Writing for the court in the Wisconsin case, Chief Justice John Roberts said that the statewide mathematical theory advanced by the challenging voters did not prove that each legislative district was drawn with partisan intent that diluted the rights of voters in every district.
A citizen's right to vote, Roberts said, is embodied in his right to vote for his representative, not in an abstract interest in the overall make-up of the legislature. In order for the case to go forward, the court said, individual voters in each challenged district must offer proof of harm.
Justice Elena Kagan, writing for the court's four liberal justices in a separate concurring opinion, laid out a roadmap for how the voters could prove their case in the lower courts. But Justice Anthony Kennedy, considered the decisive vote in the case, did not sign the concurring opinion, meaning that it is not clear whether he agrees or disagrees with some of all of the concurring opinion.
Furthermore, Roberts specifically disavowed the Kagan opinion, including her suggestion that a broad First Amendment challenge might be the most effective and efficient statewide challenge to partisan gerrymandering. The chief justice's opinion said Kagan's concurrence was not in any way binding on the lower courts.

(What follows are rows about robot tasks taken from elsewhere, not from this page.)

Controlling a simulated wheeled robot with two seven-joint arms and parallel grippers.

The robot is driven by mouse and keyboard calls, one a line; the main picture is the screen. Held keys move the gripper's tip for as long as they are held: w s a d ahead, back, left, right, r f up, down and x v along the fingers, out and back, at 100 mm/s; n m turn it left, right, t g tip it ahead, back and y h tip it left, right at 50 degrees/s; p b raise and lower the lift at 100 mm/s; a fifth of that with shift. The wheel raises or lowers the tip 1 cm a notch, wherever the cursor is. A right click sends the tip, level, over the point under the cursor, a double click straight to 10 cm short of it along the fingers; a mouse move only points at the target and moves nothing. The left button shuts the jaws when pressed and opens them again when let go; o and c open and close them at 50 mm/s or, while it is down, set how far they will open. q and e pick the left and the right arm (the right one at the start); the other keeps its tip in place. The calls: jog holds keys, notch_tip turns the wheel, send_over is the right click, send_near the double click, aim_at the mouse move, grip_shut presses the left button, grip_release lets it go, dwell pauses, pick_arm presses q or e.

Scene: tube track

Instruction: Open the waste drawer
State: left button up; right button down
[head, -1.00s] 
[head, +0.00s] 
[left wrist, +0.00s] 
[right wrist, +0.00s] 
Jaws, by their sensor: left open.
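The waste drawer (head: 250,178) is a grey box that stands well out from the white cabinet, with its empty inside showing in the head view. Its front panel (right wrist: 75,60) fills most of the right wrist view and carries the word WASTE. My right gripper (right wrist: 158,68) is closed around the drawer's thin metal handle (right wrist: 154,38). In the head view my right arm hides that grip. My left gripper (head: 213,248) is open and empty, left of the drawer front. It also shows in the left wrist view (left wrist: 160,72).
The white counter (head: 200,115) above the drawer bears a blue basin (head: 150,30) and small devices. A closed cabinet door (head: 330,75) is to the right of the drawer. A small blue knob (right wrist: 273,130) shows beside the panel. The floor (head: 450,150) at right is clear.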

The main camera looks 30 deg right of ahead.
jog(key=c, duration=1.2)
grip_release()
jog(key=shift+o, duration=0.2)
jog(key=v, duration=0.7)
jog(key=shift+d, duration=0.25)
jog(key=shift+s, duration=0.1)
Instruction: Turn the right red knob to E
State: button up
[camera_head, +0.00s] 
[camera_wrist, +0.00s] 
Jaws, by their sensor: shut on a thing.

The battle "for the soul of Justice Kennedy"
Richard Hasen, an election-law professor at the University of California, Irvine, said he saw that case as "two of the court's savviest justices, Chief Justice Roberts and Justice Kagan, battling for the soul of Justice Kennedy."
In fact, the Roberts opinion for the court decided as little as possible, leaving almost everything to be decided another day. Most election law experts seemed to think that the best vehicle for a decision in the next year or two would be a case from North Carolina currently sitting on the court's docket, which the justices could hear as early as next term.
As for what standard will govern in the near future, Roberts's opinion essentially left all options open.
A golden opportunity?
Some experts were more sanguine than others about the court's readiness to act.
"If Justice Kennedy wants to decide this case," Hasen said, "and he's still on the court next term, I think he certainly could. Whether he will, I'm not all that certain."
Hasen added, "This was really the golden opportunity for him to decide these cases."
Paul Smith, a Georgetown law professor who argued the case for those challenging the Wisconsin redistricting map, was relieved.
"I'm pretty glad we lived to fight another day," he said.
Nicholas Stephanopoulos, a professor at the University of Chicago who devised the mathematical formula that was used in the Wisconsin law, called the court's decision to remand to lower courts "a silly hoop," but one "that we are really capable of jumping through."
Stanford law professor Nathaniel Persily, who has been hired by courts to consult on the drawing of legislative maps, noted that current computer technology and data predictions are more useful than ever before, and aid in making "sure that your gerrymander is insulated against political shifts."
That means that, if challenges can only be brought district-by-district, it "becomes difficult for plaintiffs to win" in cases challenging partisan gerrymanders.
But Lawrence Lessig, a professor at Harvard Law School, was more optimistic for the challengers, seeing Monday's decision as "a short-term stumble on the way to a long-term victory."
In the long run, he said, "we're going to see this as really the dam breaking and an extraordinary opportunity to clean up the unfairness of our political system."
"It's the Wild West out there"
For now, however, the status of partisan gerrymandering remains unresolved.
"It's the Wild West out there," said Keith Gaddie, a University of Oklahoma elections professor.
Gaddie was hired by Wisconsin Republicans in the course of drawing the state's legislative maps, but, in 2017, he filed a friend of the court brief againstthe Republicans in the Supreme Court case.
Monday's decision, he said, clarifies little. Right now, he said, there is no "clean sense of standing," and no "clean methodology" about how to challenge partisan gerrymandering.
"We just know it is not democratic," Gaddie said, "and therefore despicable, but we don't know if it's illegal."
Monday's ruling is an enigma in many ways. The case was among those argued in October, at the beginning of the term. Yet it decides so little, with an opinion that is short, a concurrence that says a lot, but is not binding and a dissent that is a single paragraph.
All of that hints at a lot going on behind the scenes at the court, and that the decision that the court produced is something of a placeholder.
What is it a placeholder for?
That is unclear.
Also unclear: whether a Democratic wave election in 2018 that sorted out the problem through politics would help or hurt the prospects for a future court decision with any teeth.